The two guys who proposed to me in the US did (one American by birth, the other born British in Jamaica and recently naturalized). It’s not part of my cultural mores, to me it just added to the ridiculousness of both situations; the first one set his proposal as this sort of… saving me from having to go back to The World Outside where I would never be able to achieve happiness (dude, I know you’ve got good intentions, but seriously, you’re insulting my country along with almost 200 others), the second one proposed right after I’d told him “you know, I just realized I don’t want to see you ever again.”
I proposed (standing up) at Disneyland in 1979, as we walked through Fantasyland past King Arthur’s Carousel. She turned and hugged me, and we stood there, holding one another for a L-O-O-O-NG time. Then she turned me down, but we went on dating, and I kept periodically asking (and getting turned down). Lest anybody get a creepy stalkerish vibe, I hasten to add that none of her refusals were “and that’s FINAL” refusals; they were more along the lines of “Not now. Ask again later.” Yes, exactly like a Magic 8 Ball.

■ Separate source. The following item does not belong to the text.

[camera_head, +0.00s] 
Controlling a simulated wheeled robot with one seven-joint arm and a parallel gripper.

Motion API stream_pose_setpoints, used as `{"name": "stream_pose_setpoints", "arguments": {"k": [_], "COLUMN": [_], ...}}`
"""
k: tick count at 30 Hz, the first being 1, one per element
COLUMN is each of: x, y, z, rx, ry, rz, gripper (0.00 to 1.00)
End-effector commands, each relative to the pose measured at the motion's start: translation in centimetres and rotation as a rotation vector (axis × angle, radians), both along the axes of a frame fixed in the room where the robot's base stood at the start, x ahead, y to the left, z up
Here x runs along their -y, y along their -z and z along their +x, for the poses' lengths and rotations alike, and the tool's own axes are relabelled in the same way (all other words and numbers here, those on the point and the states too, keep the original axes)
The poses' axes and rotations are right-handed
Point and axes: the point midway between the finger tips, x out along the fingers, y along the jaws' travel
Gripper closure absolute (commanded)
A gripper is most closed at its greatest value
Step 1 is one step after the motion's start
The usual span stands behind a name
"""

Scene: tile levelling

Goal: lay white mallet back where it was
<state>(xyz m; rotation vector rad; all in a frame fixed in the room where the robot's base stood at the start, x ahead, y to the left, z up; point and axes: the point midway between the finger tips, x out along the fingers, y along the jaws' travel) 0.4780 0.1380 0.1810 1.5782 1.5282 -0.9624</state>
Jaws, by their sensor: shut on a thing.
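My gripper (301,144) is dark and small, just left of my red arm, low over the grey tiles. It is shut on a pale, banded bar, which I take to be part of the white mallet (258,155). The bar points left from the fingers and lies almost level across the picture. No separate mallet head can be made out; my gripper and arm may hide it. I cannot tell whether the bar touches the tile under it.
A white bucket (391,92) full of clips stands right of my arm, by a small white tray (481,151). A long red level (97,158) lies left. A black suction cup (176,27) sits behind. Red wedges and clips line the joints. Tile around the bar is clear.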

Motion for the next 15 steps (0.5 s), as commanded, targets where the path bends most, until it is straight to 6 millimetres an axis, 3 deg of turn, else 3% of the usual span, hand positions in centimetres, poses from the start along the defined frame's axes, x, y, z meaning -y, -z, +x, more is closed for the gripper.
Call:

During Christmas week in 1982, she visited me in Honolulu, while I was stationed at SUBASE, Pearl Harbor. When I gave her her Christmas present (it was a gold pendant with a small diamond) I told her, “If I had thought you’d say ‘yes,’ this would have been a ring.” She replied, “I would have accepted it.”
The following evening was New Year’s Eve, and I took her to a.piano bar that she had told me she was fond of. When she introduced me to the pianist, I clarified that I was her fiance. She raised no objections to that, so I presumed that she considered our exchange of the previous evening to be her official acceptance.
In January, her back in California, and me in PH, we began making our plans in earnest, and we married over Thanksgiving weekend in 1983.
I proposed to my late wife in a restaurant on one knee with a ring in a box.
She said yes and there was applause from the other patrons.
We always were a bit traditional like that.
He proposed on Valentine’s day, while we were visiting my family in Montreal. It was before breakfast, and I was sitting on the edge of my Mom’s bed, because that’s where we sleep when we’re there. He pulled out the ring and asked - no big speech, no kneeling, no drama. I said “duh.” Happily ever after.
Yes, we got home from an anniversary dinner out. He came back into the living room, got on one knee, popped the ring box open, and proposed. No fuss, no onlookers, but very romantic and lovely. This was three years ago.
I “proposed” to my husband, but it was basically “I need health insurance and am getting to old to be covered by my parents, so we should formalize this”. His main concern was that he really didn’t want to be bothered with any details. Since I didn’t, either, we just went to the courthouse one afternoon. We were entirely broke.
By that point, about three years into the relationship, the “we are a unit” issue had long become obvious to both of us. I wanted the paperwork, for practical and emotional reasons, and he was happy to indulge me.
We’ve been married well over a decade, and it’s been a steady sort of satisfied.
In my opinion, I proposed sitting at our table in the restaurant when I wordlessly gave her the ring. The fact that we were in a luxury restaurant and she had just been given a ring with a design that held significance for her told her all she needed to know. She broke down and cried. The traveling musicians found an excuse to come over to serenade us, and to cop a gander at the ring. They were, I’m sure disappointed. It wasn’t an impressive ring. But, as I say, the design was perfect for Pepper Mill.
On the other hand, in Pepper Mill’s evaluation, this doesn’t count as a formal proposal, precisely because I didn’t say anything. I did actually ask her, in words, in the parking garage after we left the restaurant. I didn’t get on one knee. It was in a garage, after all.
I proposed to my wife while we were both seated on the bench in front of the Buddha at the koi pond on the Huntington Library grounds. No knees, and I froze after pulling out the ring until she prompted me that I wanted to ask something.
I didn’t propose on one knee, but only because I was worried that such a manoeuvre would completely destabilise the gondola. Yes, in Venice. Venice, Italy (not Las Vegas)! Yes, it was cliched - why the hell not? And it was sort of in public, but we’re not ones for the big public show; I was so discreet that even the gondolier didn’t know it had happened until we told him. Married just over two years now.
Yes. We’d been rounding up and branding cattle much of the day. When things slowed that afternoon I asked her to walk with me to see some petroglyphs and just get away from all the dust and bellowing. She had a sleeveless plaid shirt on and a little smudge of dirt on her nose that made her look hopelessly adorable. We sat on a rock outcrop and talked for awhile, then I turned to her side, dropped to one knee, pulled out the ring that had been burning a hole in my pocket and asked if we could spend the rest of our lives that way.